Request: Repeat the listing below word for word, stopping after the line that contains "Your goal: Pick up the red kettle".

- - - - - - -

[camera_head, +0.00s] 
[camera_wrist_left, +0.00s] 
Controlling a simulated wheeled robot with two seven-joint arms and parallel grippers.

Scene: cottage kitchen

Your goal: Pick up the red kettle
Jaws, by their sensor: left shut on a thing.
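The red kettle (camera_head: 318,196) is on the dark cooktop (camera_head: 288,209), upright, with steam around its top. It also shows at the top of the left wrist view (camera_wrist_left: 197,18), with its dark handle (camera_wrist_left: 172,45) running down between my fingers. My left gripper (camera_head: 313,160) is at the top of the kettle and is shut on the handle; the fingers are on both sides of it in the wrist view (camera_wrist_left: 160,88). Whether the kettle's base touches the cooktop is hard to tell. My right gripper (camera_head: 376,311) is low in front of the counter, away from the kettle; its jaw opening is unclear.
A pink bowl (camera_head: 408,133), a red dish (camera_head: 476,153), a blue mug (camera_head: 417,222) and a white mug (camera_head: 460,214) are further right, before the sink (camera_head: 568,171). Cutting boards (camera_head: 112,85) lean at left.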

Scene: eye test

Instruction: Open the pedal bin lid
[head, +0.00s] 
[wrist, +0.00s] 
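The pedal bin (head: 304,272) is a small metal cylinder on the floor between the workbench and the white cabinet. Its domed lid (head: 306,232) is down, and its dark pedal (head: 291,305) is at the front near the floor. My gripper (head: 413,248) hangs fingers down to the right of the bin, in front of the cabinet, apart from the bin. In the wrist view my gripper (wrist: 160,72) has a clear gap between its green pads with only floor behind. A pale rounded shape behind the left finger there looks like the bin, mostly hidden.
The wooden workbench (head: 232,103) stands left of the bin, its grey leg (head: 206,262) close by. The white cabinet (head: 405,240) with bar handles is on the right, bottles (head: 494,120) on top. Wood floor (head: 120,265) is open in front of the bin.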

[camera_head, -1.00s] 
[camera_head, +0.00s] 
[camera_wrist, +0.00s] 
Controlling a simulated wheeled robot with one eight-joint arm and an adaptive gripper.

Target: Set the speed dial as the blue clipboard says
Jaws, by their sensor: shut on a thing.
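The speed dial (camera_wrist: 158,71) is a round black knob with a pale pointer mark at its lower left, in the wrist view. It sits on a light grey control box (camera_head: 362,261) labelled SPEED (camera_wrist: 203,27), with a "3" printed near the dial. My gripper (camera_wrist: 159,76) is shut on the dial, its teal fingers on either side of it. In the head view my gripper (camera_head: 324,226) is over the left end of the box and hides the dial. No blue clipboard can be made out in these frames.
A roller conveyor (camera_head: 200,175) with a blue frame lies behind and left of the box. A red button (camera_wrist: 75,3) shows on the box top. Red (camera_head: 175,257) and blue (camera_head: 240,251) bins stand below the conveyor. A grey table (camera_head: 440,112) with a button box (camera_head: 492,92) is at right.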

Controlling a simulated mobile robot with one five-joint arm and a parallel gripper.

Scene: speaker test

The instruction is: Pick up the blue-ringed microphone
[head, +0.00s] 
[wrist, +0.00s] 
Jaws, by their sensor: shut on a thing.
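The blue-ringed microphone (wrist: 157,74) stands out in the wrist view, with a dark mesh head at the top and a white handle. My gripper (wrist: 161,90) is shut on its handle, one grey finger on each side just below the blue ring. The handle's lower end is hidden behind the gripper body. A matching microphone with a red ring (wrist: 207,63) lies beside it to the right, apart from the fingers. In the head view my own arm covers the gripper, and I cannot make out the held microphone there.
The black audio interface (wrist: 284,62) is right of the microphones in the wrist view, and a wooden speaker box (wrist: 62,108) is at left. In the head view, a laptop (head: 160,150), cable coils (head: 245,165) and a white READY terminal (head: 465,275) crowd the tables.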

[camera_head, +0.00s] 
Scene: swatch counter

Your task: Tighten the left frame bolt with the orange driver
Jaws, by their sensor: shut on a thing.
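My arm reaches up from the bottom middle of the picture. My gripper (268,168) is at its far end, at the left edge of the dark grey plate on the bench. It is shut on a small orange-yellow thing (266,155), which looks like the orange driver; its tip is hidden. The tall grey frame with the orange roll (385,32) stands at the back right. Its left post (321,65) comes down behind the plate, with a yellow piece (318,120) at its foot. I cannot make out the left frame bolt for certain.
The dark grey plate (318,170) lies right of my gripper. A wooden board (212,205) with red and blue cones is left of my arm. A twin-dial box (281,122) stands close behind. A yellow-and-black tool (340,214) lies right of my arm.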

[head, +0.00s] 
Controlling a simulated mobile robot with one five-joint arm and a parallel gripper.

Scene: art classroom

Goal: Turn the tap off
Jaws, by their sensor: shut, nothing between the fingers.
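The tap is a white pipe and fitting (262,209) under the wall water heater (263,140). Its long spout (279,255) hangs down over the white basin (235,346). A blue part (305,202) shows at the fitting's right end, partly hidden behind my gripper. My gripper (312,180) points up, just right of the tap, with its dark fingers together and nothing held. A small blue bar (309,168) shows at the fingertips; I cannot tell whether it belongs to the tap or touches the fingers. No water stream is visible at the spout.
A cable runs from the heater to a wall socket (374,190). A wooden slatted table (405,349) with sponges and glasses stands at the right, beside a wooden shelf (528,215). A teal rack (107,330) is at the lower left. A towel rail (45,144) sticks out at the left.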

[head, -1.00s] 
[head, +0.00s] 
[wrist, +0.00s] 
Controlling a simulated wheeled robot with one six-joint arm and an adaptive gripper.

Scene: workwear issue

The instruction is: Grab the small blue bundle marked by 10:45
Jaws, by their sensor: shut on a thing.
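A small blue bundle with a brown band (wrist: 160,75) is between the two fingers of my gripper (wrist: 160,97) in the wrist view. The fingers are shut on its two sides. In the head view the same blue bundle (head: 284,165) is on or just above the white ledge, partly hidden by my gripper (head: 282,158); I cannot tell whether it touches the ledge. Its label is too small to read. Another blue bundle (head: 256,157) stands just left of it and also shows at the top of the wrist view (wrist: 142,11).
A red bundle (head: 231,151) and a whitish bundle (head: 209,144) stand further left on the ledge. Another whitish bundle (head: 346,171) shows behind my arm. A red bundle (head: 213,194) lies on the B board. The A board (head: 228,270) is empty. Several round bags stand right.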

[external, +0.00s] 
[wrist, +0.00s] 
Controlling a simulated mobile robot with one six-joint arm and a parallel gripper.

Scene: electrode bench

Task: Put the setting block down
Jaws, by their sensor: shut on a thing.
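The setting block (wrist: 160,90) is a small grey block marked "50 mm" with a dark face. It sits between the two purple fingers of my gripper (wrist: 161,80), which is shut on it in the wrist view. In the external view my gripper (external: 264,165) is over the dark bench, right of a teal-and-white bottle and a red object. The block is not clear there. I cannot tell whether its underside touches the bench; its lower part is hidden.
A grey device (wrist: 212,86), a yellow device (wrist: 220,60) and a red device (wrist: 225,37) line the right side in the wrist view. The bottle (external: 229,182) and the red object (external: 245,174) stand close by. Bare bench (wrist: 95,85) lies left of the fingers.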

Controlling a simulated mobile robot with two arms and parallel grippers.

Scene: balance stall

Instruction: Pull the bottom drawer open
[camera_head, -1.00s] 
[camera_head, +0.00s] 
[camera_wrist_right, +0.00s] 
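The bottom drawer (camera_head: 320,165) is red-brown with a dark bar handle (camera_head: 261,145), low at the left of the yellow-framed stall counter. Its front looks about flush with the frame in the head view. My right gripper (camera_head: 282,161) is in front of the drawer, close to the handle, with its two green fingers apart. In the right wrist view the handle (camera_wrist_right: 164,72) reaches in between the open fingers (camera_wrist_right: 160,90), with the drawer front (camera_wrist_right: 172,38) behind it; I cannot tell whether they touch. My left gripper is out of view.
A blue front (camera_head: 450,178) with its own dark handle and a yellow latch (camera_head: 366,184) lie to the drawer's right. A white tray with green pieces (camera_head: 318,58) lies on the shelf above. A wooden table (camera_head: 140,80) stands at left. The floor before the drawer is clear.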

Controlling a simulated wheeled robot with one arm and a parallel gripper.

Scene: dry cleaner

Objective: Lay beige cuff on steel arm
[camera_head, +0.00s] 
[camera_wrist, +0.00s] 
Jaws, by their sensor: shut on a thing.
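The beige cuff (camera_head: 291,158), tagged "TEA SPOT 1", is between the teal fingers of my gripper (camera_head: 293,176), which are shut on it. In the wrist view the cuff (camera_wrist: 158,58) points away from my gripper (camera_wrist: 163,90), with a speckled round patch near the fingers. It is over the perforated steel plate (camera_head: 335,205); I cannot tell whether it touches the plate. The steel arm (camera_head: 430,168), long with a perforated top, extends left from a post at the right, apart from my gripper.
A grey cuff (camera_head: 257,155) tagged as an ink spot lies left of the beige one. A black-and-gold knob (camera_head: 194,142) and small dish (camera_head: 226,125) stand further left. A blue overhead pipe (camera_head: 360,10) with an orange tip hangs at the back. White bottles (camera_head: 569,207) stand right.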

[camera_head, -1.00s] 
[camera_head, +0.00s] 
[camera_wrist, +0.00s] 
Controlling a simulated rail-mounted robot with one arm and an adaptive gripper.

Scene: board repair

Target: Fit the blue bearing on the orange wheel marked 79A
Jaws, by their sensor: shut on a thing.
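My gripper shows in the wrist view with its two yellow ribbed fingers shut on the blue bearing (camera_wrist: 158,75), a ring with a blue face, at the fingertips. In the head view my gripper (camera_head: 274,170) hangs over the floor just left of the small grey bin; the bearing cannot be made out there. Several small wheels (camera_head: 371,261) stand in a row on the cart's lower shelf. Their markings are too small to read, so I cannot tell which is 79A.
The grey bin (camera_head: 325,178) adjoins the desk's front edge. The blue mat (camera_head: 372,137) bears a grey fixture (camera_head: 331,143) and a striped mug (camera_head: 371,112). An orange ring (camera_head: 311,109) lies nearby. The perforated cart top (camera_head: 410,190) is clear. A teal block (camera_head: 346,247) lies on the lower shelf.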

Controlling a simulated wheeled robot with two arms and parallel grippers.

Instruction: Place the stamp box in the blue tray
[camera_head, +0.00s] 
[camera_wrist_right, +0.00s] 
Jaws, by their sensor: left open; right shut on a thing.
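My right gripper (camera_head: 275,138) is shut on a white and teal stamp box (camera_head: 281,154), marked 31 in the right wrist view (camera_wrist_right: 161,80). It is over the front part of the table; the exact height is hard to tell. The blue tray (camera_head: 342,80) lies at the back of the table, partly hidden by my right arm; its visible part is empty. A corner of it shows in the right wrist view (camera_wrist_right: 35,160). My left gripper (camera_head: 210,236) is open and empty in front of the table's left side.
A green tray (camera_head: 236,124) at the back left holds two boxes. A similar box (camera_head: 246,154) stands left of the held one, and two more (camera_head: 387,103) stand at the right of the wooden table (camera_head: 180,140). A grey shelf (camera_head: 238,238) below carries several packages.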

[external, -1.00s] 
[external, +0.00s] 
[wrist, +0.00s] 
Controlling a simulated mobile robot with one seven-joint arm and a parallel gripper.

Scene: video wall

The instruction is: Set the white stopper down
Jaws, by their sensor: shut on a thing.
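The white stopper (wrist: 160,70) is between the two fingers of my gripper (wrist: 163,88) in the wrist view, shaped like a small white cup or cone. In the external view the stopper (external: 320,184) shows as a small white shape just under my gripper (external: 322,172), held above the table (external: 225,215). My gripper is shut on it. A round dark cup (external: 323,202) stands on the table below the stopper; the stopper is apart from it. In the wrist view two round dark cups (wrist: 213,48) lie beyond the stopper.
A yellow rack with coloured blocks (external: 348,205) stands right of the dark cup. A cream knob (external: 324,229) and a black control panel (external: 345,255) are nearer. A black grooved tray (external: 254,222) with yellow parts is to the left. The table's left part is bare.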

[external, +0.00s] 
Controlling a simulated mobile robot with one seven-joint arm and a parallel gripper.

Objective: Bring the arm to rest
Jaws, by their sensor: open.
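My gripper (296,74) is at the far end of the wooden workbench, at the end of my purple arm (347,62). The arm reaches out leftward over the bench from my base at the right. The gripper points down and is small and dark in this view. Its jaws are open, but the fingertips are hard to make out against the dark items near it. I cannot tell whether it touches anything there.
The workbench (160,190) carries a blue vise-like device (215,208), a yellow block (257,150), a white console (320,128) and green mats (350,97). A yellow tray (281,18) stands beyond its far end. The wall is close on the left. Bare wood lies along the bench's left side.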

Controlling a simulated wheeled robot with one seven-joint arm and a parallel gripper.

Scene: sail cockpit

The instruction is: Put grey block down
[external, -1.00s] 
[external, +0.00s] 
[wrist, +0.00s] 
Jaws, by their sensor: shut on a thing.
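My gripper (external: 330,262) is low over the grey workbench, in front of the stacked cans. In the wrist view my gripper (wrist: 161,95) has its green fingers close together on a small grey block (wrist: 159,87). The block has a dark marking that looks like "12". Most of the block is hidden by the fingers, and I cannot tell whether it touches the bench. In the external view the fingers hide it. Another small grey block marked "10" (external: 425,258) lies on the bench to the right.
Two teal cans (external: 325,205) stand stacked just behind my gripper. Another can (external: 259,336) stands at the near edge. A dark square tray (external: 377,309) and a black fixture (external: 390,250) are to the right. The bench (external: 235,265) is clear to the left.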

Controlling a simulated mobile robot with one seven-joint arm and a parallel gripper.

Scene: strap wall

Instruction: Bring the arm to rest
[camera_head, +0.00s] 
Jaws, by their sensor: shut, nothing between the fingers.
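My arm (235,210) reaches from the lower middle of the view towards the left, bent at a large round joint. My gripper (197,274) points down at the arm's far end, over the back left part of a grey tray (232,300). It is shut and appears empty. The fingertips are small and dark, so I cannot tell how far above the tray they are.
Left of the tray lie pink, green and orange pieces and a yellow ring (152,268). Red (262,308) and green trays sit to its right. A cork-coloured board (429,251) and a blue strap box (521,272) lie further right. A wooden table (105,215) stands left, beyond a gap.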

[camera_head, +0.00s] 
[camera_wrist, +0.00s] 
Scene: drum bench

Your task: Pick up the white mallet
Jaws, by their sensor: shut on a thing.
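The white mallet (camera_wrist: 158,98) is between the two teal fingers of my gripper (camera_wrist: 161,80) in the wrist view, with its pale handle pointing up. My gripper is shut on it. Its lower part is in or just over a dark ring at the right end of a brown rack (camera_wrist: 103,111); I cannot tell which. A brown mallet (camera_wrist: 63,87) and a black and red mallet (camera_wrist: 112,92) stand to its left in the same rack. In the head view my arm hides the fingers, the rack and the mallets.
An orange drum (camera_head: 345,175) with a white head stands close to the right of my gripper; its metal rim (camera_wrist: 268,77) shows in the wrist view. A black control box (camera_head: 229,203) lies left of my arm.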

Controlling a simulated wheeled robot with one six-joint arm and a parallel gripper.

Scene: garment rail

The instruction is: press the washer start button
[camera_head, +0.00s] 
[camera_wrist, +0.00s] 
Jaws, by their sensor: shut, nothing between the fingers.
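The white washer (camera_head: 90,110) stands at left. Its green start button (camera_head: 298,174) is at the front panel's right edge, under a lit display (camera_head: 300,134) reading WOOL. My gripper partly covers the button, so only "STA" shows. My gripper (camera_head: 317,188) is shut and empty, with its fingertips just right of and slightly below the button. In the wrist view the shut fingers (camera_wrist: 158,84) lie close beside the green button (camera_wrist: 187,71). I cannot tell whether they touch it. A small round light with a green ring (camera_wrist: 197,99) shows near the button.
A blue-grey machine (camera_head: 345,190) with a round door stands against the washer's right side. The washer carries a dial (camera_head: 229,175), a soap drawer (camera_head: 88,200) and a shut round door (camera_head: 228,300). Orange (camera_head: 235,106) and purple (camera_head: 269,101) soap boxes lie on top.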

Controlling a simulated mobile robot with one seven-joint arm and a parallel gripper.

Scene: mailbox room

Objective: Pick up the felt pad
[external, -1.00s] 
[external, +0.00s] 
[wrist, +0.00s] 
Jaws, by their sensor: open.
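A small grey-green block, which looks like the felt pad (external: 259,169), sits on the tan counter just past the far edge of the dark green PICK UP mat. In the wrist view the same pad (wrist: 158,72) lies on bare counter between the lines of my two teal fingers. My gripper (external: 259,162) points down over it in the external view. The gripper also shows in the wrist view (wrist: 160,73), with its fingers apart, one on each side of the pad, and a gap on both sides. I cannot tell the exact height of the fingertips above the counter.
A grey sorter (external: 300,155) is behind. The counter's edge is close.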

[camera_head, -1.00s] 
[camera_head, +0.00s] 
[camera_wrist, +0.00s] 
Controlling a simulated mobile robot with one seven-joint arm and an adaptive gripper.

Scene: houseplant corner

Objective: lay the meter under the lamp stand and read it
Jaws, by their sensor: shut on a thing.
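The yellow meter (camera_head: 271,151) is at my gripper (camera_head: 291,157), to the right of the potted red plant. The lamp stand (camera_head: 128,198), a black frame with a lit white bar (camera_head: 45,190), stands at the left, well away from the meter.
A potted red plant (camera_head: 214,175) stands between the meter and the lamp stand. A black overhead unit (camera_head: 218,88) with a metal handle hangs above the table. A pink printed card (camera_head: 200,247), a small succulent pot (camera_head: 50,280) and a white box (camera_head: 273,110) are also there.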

- - - - - - -

Solution to the problem:
[camera_head, +0.00s] 
[camera_wrist_left, +0.00s] 
Controlling a simulated wheeled robot with two seven-joint arms and parallel grippers.

Scene: cottage kitchen

Your goal: Pick up the red kettle

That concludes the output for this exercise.